[Stored items]
--- Begin ---

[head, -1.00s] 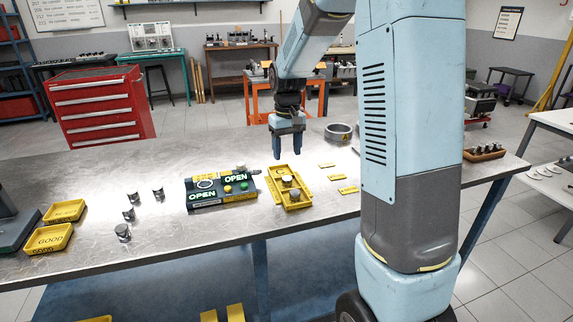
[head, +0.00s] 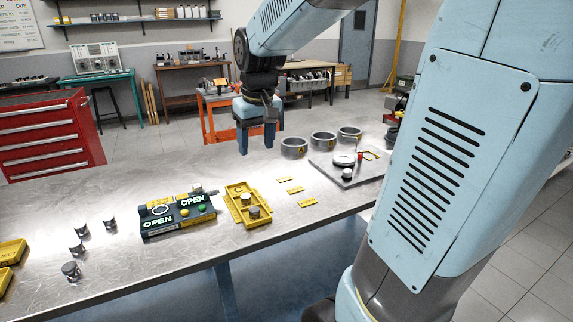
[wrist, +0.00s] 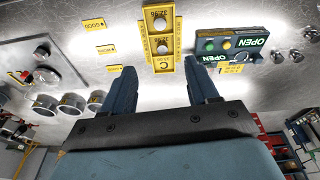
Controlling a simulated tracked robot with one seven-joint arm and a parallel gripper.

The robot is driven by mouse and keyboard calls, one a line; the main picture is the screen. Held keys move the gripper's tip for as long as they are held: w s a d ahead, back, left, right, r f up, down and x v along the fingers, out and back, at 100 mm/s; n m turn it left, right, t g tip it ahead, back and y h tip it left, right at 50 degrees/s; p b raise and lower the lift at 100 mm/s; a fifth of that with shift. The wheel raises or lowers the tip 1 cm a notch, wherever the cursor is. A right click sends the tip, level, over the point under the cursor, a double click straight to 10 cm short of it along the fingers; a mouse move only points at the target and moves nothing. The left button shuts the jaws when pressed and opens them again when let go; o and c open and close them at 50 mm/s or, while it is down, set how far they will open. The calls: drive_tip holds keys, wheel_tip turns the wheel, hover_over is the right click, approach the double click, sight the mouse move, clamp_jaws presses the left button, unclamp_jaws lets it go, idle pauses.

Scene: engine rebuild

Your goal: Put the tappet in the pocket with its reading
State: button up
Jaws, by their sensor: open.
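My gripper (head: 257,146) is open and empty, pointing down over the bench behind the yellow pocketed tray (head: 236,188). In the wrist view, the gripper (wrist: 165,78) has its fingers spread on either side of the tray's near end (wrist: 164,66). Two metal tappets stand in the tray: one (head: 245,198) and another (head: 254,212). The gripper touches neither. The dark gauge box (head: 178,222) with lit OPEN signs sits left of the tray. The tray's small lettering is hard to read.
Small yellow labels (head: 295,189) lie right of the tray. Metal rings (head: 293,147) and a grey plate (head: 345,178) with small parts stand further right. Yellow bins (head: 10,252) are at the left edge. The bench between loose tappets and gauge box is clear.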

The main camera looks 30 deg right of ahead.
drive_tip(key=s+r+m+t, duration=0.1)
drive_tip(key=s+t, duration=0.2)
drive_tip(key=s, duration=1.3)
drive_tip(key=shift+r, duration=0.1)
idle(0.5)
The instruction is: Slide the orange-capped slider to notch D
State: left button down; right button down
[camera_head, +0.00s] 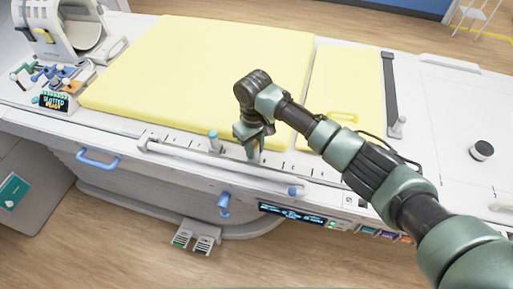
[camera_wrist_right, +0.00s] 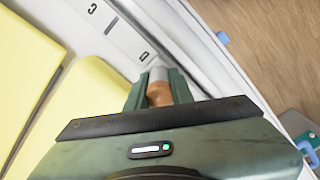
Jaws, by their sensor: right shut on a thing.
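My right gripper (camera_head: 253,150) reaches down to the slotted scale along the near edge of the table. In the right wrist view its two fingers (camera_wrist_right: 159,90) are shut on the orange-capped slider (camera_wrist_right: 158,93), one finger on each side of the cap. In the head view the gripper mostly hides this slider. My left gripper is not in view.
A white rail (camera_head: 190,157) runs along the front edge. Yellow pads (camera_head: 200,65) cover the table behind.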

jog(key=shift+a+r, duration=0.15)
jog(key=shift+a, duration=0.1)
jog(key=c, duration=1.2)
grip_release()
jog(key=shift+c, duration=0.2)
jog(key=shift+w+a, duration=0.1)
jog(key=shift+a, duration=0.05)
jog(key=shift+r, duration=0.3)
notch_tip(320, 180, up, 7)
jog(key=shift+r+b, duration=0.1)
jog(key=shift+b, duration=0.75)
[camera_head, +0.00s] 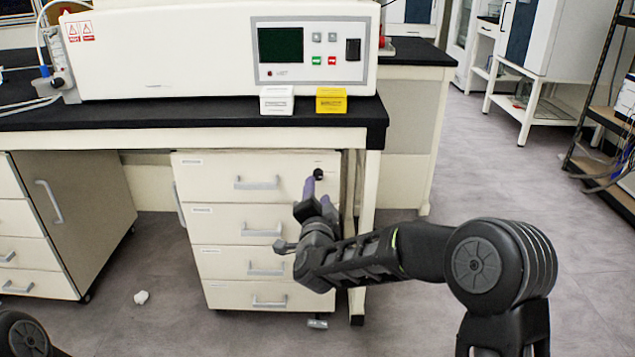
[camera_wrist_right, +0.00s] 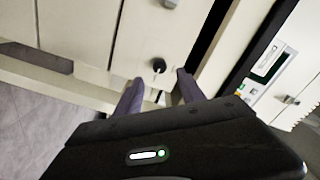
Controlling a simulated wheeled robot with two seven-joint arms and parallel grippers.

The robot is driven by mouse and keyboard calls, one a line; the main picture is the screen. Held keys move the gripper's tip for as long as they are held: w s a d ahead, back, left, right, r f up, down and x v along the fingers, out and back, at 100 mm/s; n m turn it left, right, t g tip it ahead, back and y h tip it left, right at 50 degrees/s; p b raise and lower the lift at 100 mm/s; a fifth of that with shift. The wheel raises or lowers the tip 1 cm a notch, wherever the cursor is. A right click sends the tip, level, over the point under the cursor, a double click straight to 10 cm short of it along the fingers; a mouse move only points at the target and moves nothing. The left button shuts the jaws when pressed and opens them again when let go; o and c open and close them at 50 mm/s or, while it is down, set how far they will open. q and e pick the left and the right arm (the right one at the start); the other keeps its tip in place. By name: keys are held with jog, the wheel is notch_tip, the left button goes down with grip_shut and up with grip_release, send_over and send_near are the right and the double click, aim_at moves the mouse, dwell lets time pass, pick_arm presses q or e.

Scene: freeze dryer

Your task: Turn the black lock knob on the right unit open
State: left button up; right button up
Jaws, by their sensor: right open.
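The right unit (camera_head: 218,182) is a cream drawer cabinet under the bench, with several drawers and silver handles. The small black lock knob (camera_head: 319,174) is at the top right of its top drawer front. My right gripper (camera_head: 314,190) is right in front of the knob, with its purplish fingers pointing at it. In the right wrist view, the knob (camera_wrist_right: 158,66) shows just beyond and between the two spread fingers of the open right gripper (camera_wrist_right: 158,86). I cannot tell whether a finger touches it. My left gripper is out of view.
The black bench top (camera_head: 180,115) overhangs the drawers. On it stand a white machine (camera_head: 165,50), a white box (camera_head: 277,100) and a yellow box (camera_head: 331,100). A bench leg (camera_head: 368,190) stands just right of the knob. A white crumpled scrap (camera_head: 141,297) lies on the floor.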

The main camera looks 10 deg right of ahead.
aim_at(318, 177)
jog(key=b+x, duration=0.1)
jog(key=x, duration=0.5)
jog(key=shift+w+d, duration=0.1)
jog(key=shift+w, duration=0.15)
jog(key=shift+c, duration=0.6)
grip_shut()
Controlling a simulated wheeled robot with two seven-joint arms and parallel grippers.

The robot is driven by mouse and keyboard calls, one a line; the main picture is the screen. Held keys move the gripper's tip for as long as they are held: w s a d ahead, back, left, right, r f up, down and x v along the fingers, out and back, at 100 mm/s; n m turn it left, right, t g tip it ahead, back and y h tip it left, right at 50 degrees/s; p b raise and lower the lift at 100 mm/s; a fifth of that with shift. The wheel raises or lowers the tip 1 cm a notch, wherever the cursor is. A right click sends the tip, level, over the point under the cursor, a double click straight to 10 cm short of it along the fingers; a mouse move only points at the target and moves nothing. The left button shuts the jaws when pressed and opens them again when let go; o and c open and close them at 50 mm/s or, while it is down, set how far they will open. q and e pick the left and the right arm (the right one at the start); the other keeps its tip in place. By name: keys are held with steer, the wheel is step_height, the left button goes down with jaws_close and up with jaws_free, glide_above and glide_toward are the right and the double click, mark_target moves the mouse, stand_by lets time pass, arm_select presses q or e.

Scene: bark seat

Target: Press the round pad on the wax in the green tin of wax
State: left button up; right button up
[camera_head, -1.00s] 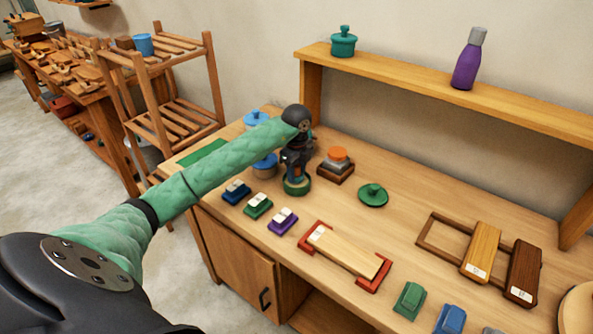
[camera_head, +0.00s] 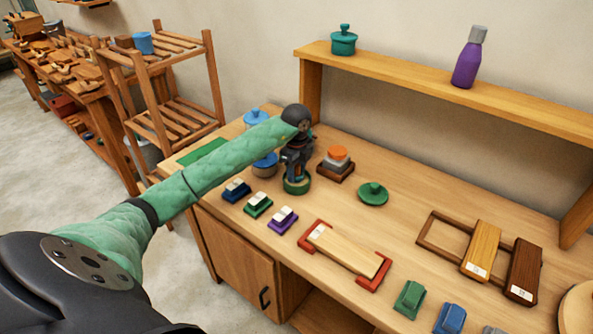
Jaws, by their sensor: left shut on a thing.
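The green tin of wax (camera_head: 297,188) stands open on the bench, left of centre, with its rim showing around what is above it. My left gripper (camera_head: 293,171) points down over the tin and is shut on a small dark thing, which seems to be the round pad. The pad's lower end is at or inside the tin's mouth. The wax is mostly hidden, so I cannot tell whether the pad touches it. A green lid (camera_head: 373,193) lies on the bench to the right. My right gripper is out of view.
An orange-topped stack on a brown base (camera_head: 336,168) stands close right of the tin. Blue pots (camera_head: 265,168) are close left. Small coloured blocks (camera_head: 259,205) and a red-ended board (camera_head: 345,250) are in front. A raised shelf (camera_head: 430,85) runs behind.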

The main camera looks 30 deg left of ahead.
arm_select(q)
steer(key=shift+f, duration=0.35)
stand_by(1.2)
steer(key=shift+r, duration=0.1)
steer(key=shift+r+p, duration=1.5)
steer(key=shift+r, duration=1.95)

--- End ---
--- Begin ---

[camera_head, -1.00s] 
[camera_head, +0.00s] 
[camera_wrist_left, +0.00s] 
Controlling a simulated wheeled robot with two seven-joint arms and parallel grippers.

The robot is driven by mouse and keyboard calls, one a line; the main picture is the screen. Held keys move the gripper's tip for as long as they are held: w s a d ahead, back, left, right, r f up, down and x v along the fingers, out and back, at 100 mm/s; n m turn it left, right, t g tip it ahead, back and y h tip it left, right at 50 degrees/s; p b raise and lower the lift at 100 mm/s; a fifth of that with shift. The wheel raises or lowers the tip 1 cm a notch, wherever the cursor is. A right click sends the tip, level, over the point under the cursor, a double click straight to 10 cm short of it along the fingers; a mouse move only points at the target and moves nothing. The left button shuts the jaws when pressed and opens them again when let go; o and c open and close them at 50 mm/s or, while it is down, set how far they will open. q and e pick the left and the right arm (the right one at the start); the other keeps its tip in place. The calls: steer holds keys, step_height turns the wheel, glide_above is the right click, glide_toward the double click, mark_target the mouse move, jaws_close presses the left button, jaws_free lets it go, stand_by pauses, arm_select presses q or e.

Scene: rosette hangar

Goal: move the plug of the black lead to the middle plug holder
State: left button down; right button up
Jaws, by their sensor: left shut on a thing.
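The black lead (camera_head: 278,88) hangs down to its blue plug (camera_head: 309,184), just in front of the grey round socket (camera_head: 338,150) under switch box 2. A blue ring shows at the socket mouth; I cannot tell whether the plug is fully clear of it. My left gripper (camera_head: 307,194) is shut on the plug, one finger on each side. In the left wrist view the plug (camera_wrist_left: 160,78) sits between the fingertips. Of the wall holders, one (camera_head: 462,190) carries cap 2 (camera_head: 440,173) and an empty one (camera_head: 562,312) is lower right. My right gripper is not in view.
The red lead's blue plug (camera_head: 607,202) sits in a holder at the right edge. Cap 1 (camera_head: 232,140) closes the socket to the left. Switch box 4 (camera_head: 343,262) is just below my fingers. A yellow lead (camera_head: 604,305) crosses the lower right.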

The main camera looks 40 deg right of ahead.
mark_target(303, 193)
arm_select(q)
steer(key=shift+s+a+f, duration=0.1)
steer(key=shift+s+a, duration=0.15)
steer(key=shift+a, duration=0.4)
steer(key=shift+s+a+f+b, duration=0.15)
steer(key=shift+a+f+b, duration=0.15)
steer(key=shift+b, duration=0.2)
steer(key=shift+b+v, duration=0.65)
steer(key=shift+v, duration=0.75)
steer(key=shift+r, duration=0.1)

--- End ---
--- Begin ---

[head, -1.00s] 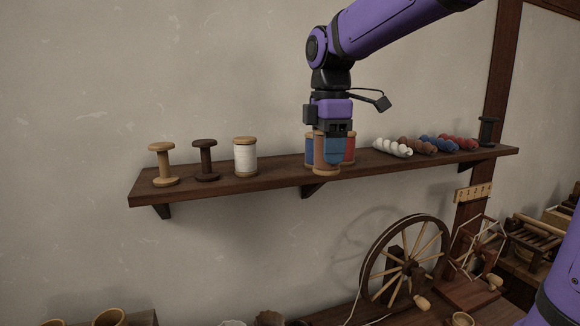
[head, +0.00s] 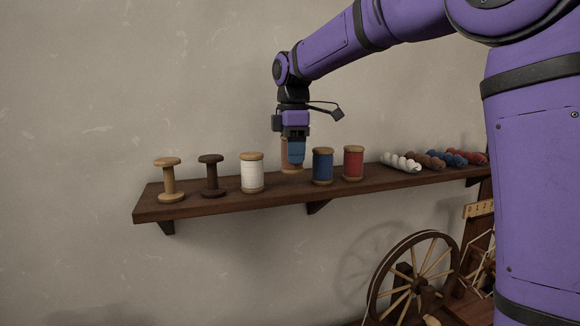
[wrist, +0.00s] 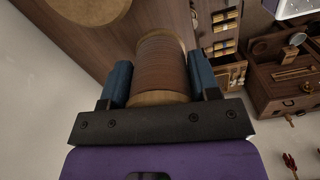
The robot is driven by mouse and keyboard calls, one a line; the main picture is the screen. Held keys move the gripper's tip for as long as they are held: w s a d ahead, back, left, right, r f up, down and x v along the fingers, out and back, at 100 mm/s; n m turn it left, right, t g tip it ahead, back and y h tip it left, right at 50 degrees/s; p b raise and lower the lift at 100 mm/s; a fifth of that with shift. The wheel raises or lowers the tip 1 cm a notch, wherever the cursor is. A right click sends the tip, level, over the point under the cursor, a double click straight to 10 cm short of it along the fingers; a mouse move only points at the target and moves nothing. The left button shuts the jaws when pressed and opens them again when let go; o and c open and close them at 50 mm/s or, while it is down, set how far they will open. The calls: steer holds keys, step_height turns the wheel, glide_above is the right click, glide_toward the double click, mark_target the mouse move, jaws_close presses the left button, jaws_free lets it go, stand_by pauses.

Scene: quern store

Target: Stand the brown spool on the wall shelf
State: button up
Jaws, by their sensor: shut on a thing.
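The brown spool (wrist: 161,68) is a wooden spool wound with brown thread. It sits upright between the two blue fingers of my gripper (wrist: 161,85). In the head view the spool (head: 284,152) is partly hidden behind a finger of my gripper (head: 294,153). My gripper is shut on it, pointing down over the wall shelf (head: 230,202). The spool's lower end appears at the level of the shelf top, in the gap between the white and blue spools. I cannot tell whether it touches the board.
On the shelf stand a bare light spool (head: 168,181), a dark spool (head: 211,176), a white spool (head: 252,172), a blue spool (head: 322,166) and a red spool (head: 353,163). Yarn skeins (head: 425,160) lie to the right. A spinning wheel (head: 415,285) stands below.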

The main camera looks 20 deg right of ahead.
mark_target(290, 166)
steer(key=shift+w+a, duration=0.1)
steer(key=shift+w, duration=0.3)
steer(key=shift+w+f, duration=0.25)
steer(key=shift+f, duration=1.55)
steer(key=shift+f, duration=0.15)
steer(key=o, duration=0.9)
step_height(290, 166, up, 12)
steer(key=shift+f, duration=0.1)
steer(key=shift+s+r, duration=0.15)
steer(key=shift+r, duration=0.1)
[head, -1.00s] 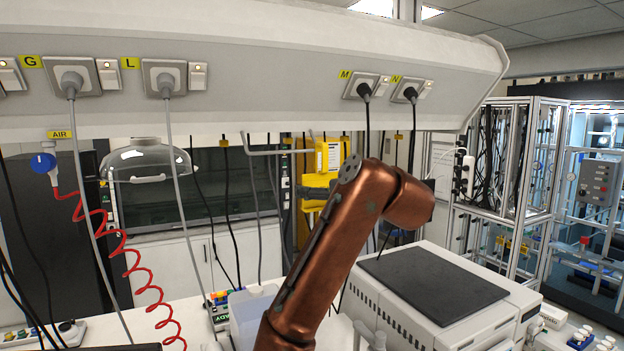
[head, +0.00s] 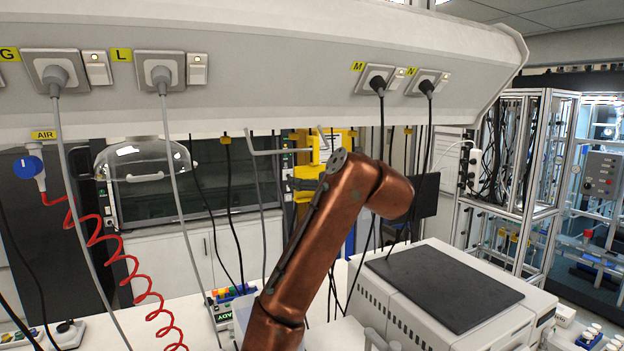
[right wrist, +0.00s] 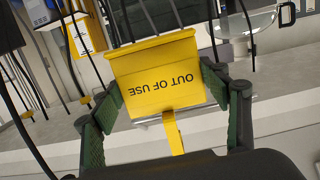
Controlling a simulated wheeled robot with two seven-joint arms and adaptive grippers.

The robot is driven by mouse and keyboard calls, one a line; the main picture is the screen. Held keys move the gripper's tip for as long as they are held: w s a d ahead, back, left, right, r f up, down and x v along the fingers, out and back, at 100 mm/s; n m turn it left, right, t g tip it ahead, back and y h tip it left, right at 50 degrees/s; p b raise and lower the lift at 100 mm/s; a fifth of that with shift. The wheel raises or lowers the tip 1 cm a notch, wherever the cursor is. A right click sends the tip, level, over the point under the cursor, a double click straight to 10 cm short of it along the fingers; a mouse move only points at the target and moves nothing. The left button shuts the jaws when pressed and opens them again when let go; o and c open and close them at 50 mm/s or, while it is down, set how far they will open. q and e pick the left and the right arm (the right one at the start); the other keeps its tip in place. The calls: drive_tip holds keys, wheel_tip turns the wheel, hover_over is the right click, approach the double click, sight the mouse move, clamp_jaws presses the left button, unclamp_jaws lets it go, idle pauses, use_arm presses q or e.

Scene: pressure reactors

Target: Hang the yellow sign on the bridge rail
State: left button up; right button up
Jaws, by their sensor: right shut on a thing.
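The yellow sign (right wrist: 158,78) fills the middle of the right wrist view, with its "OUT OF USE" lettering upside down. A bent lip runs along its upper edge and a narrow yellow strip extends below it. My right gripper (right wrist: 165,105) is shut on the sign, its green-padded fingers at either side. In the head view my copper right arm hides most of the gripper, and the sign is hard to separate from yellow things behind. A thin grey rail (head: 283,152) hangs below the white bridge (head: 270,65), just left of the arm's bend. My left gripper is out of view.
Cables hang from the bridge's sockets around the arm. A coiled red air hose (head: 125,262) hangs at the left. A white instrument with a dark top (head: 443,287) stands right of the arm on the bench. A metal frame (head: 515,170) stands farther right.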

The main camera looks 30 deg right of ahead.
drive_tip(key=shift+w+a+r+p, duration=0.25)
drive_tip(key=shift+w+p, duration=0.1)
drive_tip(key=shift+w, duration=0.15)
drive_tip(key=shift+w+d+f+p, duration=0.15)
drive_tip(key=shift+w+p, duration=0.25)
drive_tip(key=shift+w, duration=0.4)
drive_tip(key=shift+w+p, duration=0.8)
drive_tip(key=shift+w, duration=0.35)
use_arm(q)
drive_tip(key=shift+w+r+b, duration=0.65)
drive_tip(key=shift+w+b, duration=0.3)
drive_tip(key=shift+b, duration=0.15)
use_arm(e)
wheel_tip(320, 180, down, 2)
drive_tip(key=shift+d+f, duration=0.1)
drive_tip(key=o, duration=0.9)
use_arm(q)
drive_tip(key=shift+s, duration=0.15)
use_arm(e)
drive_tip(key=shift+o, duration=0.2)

--- End ---

EXERCISE — Scan the data for the word "Your" and copy every line where it shows up.

RESULT —
Your goal: Put the tappet in the pocket with its reading
Your task: Turn the black lock knob on the right unit open

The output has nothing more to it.